Eran cuatro hombres, iban en dos motos y estaban encapuchados. En la noche del 11 de octubre, cuando todavía circulaba mucha gente por la calle, se detuvieron frente a la casa de Darragueira y Gallo, en la zona norte de Rosario. Los desconocidos abrieron fuego contra los ventanales. Catorce balas ingresaron en la vivienda y sólo por casualidad no provocaron heridos. Lo extraordinario del episodio fue que se trataba de la casa del gobernador de Santa Fe, Antonio Bonfatti. Pero el modus operandi ya se volvió habitual en una ciudad cuya tasa de homicidios se ha incrementado al calor de los enfrentamientos entre grupos dedicados al narcotráfico y la proliferación de las armas.
El ataque contra Bonfatti había sido precedido por intimidaciones a funcionarios, jueces y policías que investigan a la banda de Los Monos, una especie de clan familiar que comenzó a operar en el barrio Las Flores a mediados de los 90 y que ha sido parcialmente desbaratado por la justicia provincial. Las amenazas continuaron a través de mensajes dirigidos a los celulares de dos juezas. Las sospechas apuntan al narcotráfico, en un contexto donde los especialistas en seguridad colocan también a sectores policiales.
El narcotráfico, las barras bravas de los equipos de fútbol y las disputas territoriales entre pequeñas bandas forman una combinación explosiva en las calles de Rosario. La historia reciente es una larga y dolorosa serie de ejecuciones y muertes de inocentes, como la trabajadora social Mercedes Delgado, asesinada en medio de una balacera en el barrio Ludueña, en enero de este año, y los militantes del Movimiento 26 de Junio, Jeremías Trasante, Claudio Suárez y Adrián Rodríguez, ejecutados en villa Moreno el 1º de enero de 2012 por un grupo que contaba con contactos policiales. Los puntos de inflexión en esa espiral de violencia son el desplazamiento del jefe de policía provincial, Hugo Tognoli, acusado de complicidad con el narcotráfico y actualmente procesado, y el asesinato de Claudio Cantero, líder de la banda de Los Monos, que desató una cadena de crímenes. El escenario está tensionado, además, por las acusaciones mutuas entre sectores del Frente Progresista y de la oposición y por las disputas entre la justicia provincial y la justicia federal en torno a la competencia para llevar adelante las investigaciones.

 

Cortocircuitos
El criminólogo Enrique Font, ex secretario de Seguridad Comunitaria durante el gobierno de Hermes Binner y actual asesor de la Procuraduría de Narcocriminalidad (Procunar), cuestiona la gestión en seguridad del gobernador Bonfatti. «A pesar de lo que se dice, no hay reforma policial ni se está dando una lucha contra el narcotráfico», afirma.
La investigación que lleva adelante el juez de instrucción Juan Carlos Vienna en torno a la banda de Los Monos tiene a nueve policías involucrados, entre ellos un ex jefe de Inteligencia de la sección Drogas Peligrosas y dos integrantes de la Secretaría de Delitos Complejos, acusados de suministrar información sobre las investigaciones en curso a la familia Cantero. Varios de los policías detenidos, a la vez, realizaron operaciones comerciales con los Cantero, como la venta y el alquiler de propiedades. «Cualquier investigación que avance va a llevar a policías presos. Donde uno meta la lupa, en el segundo nivel de narcocriminalidad, encuentra policías. Los policías cobran, participan, hablan con los narcos, sostienen el negocio», dice Font.

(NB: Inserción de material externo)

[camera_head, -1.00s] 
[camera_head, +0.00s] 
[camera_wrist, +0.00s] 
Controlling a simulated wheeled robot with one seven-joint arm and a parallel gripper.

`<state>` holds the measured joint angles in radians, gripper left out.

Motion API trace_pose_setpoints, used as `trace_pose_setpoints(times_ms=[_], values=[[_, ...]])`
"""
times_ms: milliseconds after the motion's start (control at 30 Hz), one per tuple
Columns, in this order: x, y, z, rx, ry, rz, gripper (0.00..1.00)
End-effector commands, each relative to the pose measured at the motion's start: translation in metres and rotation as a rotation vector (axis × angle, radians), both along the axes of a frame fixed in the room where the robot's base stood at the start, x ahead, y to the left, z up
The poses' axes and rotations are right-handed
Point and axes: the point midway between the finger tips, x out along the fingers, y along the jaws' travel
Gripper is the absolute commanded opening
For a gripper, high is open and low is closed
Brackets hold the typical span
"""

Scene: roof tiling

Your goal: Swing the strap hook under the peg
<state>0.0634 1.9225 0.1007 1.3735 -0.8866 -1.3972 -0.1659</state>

Córdoba. El 24 de octubre, Gendarmería incautó más de media tonelada de cocaína. (Télam)

Claudio Cantero fue asesinado el 26 de mayo en Villa Gobernador Gálvez. Un día después la Justicia provincial ordenó la creación de una unidad de fiscales para investigar los asesinatos relacionados con la banda, con la instrucción de compartir información y evitar la fragmentación de las causas. A la vez, el gobierno provincial anunció una serie de cambios en la policía, como un nuevo régimen por el cual los efectivos ascenderán mediante concursos de antecedentes y oposición evaluados por jurados que incluirán a civiles y la creación de una Policía de Investigaciones, una fuerza especial y de composición reducida, para seguir casos criminales. La pregunta es si se podrá evitar los episodios de presunta corrupción registrados en áreas especializadas, como la Secretaría de Delitos Complejos.
«El problema no es que haya un policía como funcionario, sino que pertenezca a esta policía, por más seleccionado que esté», dice Font, que equipara la situación del narcotráfico en Santa Fe con la de Córdoba y la provincia de Buenos Aires: «En las tres hay una horizontalización de la disponibilidad de cocaína, federalización del consumo de drogas y participación de las policías en el negocio». La comparación se extiende a la situación de las fuerzas policiales. El 11 de setiembre, en Córdoba, fue detenido el jefe de la Dirección de Lucha contra el Narcotráfico de esa provincia, comisario mayor Rafael Gustavo Sosa, acusado de integrar una banda que protegía a narcos. Con él cayeron otros cuatro jefes y oficiales antidrogas, a partir de las declaraciones de un arrepentido. Según los datos de la denuncia, los narcotraficantes ofrecían información a cambio de cargamentos de droga incautados en operativos. Previamente, el 12 de julio, el Ministerio de Seguridad de Justicia y Seguridad de la provincia de Buenos Aires había relevado al jefe de Narcotráfico después de un oscuro episodio relacionado con narcos en el que murió un agente de la Secretaría de Inteligencia del Estado en un allanamiento.
El 2 de mayo, los fiscales federales de Rosario cuestionaron públicamente la política del Ministerio de Seguridad provincial de demolición de bunkers –bocas de expendio de droga en los barrios de la ciudad– «sin realizar investigación previa alguna para proceder a identificar y documentar correctamente dicha actividad y detener a los responsables» y los procedimientos de policías provinciales «frustrando en algunos casos investigaciones que se realizan en sede federal». La tensión con la provincia tuvo un capítulo previo en el modo en que se difundió la detención del comisario Hugo Tognoli y se renovó con los pedidos de los fiscales Juan Patricio Murray y Mario Gambacorta para que se declararan nulos los allanamientos ordenados por el juez Vienna. Como contracara de estas disputas, la coincidencia de todo el arco político y las instituciones provinciales en la condena del atentado contra Bonfatti, las adhesiones que recibió el gobernador de sus vecinos y las manifestaciones de habitantes de distintos barrios de Rosario contra el narcotráfico muestran que la conciliación de diferencias es la mejor manera de enfrentar la cuestión.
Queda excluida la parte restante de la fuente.